Show all lines holding the string "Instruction".

:: The data ::

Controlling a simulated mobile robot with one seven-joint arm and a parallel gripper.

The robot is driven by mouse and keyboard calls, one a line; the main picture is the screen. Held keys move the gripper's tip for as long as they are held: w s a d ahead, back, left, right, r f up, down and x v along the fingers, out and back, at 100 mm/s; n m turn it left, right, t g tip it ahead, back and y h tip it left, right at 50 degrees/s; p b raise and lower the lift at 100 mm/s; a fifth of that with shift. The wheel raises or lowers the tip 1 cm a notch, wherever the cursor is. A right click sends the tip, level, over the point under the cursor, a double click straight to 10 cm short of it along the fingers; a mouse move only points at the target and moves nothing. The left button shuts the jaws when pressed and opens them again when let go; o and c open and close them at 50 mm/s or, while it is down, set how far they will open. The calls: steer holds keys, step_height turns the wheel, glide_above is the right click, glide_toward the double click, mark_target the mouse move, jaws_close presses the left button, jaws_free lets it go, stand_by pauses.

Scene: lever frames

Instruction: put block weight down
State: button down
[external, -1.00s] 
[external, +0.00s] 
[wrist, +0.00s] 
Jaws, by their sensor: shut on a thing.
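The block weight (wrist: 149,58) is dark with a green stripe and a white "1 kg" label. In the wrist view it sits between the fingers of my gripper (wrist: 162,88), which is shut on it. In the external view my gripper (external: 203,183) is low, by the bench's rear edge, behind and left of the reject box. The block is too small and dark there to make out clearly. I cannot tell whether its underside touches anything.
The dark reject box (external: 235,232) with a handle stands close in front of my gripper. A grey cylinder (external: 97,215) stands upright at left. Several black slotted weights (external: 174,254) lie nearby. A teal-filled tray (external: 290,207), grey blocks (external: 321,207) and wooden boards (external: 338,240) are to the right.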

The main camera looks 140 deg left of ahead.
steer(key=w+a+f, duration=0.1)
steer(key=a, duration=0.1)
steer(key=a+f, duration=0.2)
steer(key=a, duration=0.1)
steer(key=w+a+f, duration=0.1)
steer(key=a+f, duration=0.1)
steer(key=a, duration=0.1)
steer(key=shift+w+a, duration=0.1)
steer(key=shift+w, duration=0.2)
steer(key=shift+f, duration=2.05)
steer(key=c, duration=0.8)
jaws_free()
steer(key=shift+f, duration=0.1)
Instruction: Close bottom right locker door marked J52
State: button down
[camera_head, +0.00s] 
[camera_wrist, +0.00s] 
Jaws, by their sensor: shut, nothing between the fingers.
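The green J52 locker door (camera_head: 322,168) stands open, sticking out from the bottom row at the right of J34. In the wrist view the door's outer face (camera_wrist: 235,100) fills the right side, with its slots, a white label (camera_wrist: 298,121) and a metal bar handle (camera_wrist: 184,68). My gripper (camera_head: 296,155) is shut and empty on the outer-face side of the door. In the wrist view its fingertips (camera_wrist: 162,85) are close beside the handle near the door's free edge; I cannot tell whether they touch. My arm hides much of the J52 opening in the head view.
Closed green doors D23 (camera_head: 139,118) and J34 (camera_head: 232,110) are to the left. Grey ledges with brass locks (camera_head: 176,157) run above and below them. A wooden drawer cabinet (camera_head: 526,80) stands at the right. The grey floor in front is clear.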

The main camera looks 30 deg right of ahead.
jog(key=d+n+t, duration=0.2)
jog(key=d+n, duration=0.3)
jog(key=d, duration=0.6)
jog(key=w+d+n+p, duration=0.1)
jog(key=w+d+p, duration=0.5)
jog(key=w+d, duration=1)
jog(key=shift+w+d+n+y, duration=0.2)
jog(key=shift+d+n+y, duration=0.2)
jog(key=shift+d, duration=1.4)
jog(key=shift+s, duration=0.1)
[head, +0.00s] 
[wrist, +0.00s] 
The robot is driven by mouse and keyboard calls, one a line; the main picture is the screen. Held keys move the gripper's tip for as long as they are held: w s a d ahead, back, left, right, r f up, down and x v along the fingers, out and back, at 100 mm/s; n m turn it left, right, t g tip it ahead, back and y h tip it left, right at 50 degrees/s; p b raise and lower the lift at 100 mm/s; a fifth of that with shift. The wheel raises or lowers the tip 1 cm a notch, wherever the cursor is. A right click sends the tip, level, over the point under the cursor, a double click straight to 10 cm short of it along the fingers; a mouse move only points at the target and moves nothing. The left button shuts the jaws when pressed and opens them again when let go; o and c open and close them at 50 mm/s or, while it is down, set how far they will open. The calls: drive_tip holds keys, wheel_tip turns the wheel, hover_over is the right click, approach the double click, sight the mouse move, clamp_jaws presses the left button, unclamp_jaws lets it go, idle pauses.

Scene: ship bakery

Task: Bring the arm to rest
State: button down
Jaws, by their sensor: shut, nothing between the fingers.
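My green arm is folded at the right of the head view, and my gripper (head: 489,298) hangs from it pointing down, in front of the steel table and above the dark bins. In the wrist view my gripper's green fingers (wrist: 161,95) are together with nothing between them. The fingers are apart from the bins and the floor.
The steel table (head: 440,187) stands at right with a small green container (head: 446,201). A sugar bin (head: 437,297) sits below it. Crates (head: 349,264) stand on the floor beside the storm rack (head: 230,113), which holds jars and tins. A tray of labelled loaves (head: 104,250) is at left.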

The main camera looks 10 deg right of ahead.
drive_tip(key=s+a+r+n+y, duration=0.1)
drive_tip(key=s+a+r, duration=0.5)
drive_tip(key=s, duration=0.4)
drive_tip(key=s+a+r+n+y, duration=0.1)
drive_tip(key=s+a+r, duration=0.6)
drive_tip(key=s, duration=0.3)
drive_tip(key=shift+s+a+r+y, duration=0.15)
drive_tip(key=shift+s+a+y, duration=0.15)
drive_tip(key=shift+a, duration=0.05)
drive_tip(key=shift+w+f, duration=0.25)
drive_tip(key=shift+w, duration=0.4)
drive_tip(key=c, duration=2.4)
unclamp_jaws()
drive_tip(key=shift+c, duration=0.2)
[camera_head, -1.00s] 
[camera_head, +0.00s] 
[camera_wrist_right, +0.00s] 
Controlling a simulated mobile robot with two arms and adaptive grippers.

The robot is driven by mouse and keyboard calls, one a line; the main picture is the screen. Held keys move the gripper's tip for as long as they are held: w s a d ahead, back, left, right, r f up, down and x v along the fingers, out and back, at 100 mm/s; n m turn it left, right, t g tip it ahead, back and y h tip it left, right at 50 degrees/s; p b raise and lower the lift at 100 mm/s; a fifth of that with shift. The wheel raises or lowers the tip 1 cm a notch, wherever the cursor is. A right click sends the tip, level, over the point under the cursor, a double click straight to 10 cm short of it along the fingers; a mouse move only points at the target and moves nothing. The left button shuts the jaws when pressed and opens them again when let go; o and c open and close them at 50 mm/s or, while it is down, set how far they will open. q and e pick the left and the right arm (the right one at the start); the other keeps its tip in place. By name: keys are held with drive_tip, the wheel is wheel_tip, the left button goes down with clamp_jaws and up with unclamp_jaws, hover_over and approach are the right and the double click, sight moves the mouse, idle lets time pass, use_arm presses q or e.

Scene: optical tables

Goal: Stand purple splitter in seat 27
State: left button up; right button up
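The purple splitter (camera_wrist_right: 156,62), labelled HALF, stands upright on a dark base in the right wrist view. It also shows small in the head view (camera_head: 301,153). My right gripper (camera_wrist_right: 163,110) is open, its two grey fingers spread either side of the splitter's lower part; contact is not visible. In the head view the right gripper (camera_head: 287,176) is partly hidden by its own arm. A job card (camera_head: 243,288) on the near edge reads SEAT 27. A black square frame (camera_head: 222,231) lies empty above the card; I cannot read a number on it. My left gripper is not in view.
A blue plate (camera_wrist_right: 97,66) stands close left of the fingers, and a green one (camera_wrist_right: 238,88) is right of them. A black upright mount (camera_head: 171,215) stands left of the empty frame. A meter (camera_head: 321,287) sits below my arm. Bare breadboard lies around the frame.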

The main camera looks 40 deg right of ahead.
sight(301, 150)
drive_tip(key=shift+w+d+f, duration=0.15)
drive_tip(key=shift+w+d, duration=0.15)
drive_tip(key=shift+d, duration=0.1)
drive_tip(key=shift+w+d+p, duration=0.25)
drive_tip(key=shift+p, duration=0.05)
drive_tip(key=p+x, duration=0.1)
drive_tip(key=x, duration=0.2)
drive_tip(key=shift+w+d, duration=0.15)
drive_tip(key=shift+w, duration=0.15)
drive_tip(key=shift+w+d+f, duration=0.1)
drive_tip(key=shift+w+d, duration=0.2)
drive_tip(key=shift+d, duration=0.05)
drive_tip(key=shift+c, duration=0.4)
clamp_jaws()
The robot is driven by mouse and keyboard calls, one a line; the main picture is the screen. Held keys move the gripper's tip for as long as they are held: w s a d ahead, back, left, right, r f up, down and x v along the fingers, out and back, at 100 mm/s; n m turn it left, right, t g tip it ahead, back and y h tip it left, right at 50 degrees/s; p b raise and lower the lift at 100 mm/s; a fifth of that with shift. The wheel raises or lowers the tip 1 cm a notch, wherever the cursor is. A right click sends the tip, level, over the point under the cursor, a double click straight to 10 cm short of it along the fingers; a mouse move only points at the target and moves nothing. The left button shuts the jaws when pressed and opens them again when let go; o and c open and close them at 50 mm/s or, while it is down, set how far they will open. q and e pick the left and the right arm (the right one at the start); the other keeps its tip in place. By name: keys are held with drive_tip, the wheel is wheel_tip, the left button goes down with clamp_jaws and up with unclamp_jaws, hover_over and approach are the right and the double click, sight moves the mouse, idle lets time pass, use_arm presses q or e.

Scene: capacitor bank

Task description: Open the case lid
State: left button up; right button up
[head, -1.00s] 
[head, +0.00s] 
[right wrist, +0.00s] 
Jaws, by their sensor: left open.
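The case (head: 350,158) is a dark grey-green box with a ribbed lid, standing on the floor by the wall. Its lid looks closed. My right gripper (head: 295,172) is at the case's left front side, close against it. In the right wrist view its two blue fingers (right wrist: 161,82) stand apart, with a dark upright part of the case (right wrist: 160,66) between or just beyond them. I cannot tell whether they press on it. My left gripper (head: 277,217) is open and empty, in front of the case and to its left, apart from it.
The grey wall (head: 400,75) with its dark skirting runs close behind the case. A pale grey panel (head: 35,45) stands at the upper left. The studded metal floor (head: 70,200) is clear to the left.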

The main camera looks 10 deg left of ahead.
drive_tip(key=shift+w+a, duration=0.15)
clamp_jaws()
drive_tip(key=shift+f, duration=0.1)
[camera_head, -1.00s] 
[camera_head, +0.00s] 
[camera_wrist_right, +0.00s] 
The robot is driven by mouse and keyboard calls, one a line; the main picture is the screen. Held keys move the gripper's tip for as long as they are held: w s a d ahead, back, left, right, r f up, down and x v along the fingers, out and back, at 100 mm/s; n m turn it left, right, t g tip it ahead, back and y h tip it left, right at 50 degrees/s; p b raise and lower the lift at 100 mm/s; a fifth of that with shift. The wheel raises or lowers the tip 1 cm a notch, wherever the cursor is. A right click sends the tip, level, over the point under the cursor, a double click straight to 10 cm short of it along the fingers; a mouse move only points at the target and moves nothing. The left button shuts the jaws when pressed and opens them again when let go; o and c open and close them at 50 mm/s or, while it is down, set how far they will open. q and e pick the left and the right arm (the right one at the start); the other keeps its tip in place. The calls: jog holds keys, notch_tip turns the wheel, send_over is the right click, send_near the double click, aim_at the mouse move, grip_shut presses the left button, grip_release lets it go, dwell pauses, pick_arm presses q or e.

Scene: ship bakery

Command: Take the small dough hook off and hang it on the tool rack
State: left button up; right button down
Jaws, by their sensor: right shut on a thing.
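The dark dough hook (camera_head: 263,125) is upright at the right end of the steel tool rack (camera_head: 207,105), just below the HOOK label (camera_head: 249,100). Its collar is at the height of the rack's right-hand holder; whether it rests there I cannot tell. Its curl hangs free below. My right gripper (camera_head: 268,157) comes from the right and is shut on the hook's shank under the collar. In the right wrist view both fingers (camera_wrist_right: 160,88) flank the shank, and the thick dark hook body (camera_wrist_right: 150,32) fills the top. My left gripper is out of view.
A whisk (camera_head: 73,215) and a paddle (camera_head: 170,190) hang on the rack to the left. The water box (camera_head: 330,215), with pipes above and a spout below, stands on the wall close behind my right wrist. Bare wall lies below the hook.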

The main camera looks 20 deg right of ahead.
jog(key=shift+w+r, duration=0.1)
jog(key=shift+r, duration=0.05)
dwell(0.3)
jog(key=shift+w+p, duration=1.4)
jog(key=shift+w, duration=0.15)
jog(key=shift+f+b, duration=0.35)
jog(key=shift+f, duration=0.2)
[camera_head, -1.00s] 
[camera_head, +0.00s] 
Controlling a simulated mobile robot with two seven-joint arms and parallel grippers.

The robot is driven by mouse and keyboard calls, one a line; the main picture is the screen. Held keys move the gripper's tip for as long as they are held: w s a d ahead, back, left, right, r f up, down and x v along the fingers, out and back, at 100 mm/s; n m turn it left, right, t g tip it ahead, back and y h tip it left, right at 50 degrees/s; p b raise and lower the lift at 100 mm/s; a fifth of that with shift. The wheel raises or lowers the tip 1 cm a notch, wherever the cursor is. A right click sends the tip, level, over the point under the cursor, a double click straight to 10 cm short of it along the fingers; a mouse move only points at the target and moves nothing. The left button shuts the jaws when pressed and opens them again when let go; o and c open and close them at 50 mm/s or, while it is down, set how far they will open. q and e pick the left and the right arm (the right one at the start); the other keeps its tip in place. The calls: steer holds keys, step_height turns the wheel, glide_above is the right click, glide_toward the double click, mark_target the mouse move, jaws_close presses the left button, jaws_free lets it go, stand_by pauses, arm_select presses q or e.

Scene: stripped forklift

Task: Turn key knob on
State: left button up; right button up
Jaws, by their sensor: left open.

:::

== Written solution ==
Instruction: put block weight down
Instruction: Close bottom right locker door marked J52

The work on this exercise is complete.